Il existe quelques écarts entre les hommes et les femmes dans la vie professionnelle et dans la vie quotidienne, également appelés « gaps » : Le gender pension gap, le gender pay gap – y a-t-il aussi un gap de création d’entreprise, Susan ?

SUSAN MÜLLER : C’est effectivement le cas. Nous savons donc qu’il y a significativement plus d’hommes que de femmes qui créent leur entreprise. C’est le cas dans la plupart des pays. Et en Suisse aussi. Le dernier Global Entrepreneurship Monitor, qui est sorti, a montré que pour 10 fondateurs, il n’y avait que 6 fondatrices. Nous pensons que dans les décisions de création d’entreprise, il y a toujours des raisons individuelles pour lesquelles quelqu’un crée ou ne crée pas. Mais il existe aussi des conditions-cadres pertinentes pour la création d’entreprise que l’on peut encore améliorer en Suisse et qui, espérons-le, permettront d’augmenter le taux de femmes créatrices d’entreprise. C’est ce que nous avons examiné dans notre étude.

Qu’avez-vous examiné exactement dans votre étude ?

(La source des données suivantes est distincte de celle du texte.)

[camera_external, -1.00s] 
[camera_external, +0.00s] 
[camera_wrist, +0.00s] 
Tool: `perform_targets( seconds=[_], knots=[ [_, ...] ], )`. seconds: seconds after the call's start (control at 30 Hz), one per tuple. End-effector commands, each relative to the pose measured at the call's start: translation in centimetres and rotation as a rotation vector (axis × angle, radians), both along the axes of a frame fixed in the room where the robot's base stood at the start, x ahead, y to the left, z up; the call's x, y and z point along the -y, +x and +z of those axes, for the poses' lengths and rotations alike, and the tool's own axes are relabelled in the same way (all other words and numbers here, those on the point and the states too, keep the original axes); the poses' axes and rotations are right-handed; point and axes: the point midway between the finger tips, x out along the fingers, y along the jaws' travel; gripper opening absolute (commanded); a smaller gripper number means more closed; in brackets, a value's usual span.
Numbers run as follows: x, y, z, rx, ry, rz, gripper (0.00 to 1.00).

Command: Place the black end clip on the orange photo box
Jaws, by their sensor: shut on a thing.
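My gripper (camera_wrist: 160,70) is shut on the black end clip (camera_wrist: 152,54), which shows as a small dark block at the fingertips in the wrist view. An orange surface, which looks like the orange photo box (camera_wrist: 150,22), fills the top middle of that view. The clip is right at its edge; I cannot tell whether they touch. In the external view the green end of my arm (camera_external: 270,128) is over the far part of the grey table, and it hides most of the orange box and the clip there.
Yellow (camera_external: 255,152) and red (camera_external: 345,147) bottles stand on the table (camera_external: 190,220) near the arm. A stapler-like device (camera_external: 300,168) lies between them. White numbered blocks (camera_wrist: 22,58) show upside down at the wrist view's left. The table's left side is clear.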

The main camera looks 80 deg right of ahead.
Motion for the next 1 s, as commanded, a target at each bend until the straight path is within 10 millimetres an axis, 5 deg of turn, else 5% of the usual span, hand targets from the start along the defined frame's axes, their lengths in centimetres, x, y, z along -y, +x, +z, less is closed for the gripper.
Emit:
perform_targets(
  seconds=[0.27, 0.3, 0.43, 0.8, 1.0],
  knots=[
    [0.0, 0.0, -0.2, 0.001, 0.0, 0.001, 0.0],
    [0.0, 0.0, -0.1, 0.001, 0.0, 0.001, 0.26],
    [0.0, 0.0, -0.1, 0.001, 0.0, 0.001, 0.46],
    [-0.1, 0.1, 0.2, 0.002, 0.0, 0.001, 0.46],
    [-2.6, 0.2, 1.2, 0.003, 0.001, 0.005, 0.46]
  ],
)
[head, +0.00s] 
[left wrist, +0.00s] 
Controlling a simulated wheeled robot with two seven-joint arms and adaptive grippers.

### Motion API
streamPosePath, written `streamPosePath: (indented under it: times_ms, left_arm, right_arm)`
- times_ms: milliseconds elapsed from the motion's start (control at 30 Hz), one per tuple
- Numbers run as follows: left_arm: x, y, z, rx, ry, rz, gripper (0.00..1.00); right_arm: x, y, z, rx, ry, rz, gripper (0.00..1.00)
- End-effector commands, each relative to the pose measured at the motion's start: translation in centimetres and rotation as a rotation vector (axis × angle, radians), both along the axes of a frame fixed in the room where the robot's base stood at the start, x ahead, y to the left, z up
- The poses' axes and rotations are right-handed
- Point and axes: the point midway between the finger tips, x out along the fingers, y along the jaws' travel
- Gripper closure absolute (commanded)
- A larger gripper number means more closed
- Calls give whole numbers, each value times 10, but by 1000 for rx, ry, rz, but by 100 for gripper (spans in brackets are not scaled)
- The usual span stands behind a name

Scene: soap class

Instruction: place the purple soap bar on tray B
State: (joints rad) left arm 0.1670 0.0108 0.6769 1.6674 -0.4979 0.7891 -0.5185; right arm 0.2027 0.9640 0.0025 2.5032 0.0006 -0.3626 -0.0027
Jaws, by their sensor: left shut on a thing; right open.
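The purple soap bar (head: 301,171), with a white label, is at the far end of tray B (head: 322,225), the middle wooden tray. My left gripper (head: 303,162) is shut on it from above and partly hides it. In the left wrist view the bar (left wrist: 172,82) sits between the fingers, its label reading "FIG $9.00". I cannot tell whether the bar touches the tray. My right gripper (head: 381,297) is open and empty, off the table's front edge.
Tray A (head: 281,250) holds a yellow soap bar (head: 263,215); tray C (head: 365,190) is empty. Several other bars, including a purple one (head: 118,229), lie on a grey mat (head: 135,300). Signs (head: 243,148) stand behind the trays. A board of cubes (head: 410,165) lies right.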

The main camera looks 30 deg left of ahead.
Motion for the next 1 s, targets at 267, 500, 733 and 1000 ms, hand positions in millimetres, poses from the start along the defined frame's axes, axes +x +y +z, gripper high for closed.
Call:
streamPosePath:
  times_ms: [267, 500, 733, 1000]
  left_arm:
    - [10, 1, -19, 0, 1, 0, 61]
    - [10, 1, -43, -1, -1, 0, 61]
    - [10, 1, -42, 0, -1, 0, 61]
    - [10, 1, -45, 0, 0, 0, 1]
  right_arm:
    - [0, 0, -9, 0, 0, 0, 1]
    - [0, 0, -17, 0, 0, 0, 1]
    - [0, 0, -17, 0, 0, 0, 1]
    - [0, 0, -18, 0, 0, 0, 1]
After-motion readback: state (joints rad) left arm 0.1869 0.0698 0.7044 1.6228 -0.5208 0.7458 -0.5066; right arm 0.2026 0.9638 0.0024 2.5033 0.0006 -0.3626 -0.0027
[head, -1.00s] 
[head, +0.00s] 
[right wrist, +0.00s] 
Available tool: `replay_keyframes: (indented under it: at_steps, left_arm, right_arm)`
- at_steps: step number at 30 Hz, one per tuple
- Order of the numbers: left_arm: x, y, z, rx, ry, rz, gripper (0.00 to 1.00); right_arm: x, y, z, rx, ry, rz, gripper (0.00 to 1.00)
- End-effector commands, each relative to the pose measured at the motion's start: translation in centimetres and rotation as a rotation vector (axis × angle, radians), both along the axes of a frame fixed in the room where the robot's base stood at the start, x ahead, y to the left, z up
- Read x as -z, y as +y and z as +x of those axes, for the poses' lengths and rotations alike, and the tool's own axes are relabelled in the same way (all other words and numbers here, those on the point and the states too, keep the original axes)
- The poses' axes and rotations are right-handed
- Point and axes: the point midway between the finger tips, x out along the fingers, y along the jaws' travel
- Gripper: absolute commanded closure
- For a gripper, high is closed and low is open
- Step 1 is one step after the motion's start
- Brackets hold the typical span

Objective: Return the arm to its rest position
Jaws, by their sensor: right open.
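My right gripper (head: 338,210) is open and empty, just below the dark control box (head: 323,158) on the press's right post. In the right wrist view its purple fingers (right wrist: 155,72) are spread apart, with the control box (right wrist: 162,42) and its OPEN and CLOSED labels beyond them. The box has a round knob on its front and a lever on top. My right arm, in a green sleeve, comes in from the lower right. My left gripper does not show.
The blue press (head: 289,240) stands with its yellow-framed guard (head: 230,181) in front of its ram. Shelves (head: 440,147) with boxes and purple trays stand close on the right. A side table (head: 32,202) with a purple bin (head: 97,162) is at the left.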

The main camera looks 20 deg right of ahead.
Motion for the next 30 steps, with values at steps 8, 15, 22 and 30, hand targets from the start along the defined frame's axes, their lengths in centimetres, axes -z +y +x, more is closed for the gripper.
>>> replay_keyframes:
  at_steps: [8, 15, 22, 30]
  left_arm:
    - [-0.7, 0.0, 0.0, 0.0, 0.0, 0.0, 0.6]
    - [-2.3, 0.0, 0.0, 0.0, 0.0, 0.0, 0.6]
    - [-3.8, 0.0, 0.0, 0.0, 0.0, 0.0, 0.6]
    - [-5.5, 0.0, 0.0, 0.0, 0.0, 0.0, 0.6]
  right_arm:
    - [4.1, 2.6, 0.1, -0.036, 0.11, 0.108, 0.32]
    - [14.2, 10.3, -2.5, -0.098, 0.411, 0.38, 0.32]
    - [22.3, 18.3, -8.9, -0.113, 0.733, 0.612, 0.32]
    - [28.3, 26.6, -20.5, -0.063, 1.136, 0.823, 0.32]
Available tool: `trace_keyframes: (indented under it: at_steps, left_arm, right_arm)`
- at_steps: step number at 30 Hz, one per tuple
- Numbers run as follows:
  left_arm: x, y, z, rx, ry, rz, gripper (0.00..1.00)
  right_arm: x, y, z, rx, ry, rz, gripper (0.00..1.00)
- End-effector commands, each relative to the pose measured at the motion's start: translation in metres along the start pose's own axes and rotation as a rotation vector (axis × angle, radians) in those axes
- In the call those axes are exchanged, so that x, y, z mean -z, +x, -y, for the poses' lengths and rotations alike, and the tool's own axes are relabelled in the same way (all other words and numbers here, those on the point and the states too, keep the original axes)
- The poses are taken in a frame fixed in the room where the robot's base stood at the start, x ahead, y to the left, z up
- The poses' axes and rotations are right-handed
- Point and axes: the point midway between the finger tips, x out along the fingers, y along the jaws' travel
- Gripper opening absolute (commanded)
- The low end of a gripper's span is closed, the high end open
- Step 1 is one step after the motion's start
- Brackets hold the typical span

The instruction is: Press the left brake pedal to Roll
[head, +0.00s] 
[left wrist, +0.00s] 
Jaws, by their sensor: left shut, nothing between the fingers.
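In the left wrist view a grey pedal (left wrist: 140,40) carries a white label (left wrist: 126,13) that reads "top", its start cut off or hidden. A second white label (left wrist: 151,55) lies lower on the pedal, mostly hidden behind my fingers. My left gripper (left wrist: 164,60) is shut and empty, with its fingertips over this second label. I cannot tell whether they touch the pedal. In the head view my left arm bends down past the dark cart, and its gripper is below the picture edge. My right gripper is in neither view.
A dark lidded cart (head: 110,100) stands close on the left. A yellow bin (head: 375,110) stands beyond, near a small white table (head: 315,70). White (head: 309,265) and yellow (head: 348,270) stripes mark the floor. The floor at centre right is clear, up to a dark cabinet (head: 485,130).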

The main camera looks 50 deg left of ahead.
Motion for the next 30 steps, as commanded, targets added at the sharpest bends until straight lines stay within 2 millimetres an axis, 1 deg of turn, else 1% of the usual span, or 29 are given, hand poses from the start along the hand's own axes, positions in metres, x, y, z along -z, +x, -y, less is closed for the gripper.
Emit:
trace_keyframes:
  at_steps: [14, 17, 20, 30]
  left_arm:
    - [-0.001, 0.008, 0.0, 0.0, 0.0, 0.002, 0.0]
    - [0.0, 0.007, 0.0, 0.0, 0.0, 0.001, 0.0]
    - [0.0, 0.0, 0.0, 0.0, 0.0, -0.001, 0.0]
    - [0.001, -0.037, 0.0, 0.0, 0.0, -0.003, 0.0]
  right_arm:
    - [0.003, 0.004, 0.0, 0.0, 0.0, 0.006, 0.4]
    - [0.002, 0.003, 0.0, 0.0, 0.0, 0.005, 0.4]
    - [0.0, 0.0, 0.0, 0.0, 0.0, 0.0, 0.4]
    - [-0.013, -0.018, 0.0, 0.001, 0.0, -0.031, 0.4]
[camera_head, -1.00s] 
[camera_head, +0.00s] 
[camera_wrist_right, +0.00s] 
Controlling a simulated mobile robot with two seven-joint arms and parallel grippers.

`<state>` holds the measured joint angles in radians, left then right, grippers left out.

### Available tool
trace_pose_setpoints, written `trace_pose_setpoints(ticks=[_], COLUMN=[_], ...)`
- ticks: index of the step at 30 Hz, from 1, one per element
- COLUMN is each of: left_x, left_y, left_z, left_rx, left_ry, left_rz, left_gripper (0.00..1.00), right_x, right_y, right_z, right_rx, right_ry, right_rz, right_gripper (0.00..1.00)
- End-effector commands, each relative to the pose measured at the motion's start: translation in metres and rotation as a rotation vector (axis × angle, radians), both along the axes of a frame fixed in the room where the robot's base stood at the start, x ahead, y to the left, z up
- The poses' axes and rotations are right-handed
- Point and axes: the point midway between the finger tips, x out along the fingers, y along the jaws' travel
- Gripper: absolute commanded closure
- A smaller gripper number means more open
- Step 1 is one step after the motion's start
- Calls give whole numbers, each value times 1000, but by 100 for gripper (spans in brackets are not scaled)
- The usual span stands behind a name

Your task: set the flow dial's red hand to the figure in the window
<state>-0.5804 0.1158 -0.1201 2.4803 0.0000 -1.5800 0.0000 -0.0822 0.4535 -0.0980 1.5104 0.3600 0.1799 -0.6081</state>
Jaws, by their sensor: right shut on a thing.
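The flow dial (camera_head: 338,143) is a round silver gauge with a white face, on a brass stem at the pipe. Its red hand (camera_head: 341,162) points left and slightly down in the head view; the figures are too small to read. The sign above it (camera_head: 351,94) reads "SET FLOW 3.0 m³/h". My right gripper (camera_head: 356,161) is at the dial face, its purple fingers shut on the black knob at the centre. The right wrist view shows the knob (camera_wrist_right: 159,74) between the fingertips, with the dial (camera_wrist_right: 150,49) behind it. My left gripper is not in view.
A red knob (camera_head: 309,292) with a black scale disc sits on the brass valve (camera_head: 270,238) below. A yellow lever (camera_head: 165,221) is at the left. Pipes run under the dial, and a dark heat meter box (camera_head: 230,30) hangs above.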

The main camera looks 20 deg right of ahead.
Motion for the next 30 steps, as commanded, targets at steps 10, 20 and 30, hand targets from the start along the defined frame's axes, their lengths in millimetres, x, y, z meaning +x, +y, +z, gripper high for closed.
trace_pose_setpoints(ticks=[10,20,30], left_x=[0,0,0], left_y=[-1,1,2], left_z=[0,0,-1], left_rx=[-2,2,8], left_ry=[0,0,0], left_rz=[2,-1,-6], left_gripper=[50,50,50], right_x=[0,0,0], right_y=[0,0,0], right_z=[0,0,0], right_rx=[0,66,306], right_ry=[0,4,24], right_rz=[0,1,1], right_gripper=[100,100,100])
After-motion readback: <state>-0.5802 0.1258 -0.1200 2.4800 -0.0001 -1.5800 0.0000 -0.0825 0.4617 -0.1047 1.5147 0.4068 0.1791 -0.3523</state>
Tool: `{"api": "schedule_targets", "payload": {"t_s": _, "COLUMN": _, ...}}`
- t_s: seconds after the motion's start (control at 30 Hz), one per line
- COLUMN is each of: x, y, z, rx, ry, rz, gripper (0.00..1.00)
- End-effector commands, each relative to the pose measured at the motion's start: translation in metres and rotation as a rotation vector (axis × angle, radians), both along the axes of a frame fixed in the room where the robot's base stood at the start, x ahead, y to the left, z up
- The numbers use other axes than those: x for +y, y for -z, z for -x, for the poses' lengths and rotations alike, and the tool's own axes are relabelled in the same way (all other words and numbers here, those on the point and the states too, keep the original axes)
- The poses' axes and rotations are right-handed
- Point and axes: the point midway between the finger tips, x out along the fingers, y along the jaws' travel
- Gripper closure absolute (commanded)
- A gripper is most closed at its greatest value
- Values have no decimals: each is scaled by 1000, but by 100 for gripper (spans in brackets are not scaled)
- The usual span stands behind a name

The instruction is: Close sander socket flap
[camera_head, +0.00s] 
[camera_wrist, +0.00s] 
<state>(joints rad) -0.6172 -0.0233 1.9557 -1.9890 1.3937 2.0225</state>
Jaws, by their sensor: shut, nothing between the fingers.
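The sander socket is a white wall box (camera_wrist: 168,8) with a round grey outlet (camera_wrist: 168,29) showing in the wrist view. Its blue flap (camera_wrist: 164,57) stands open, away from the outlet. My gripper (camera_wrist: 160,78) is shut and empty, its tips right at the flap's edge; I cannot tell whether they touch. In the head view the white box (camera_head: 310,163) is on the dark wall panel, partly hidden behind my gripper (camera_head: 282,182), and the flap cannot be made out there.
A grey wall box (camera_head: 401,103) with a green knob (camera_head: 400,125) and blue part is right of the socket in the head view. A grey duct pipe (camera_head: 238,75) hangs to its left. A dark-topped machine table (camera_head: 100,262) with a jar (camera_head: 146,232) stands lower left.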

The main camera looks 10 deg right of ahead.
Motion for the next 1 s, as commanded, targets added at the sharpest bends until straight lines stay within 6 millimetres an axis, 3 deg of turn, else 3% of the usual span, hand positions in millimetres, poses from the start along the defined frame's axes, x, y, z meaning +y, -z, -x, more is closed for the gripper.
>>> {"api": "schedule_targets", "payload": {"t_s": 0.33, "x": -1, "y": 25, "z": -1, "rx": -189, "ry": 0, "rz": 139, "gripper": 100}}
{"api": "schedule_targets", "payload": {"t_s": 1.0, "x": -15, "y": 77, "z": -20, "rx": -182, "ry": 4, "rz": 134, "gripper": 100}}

SUSAN MÜLLER : Nous avons examiné comment se présentent les conditions-cadres pertinentes pour la création d’entreprise par les femmes. Celles-ci sont relevées chaque année par une équipe de la Haute école de gestion de Fribourg dans le cadre du Global Entrepreneurship Monitor, dont je viens de parler. Et là, on examine : Quelles sont les possibilités de financement ? Qu’en est-il de la formation en matière de compétences entrepreneuriales ? Qu’en est-il des normes culturelles et sociales ? Et ce qui nous intéressait maintenant, c’était de savoir comment ces conditions générales se répercutaient spécifiquement sur les femmes ? Nous avons interrogé des experts à ce sujet.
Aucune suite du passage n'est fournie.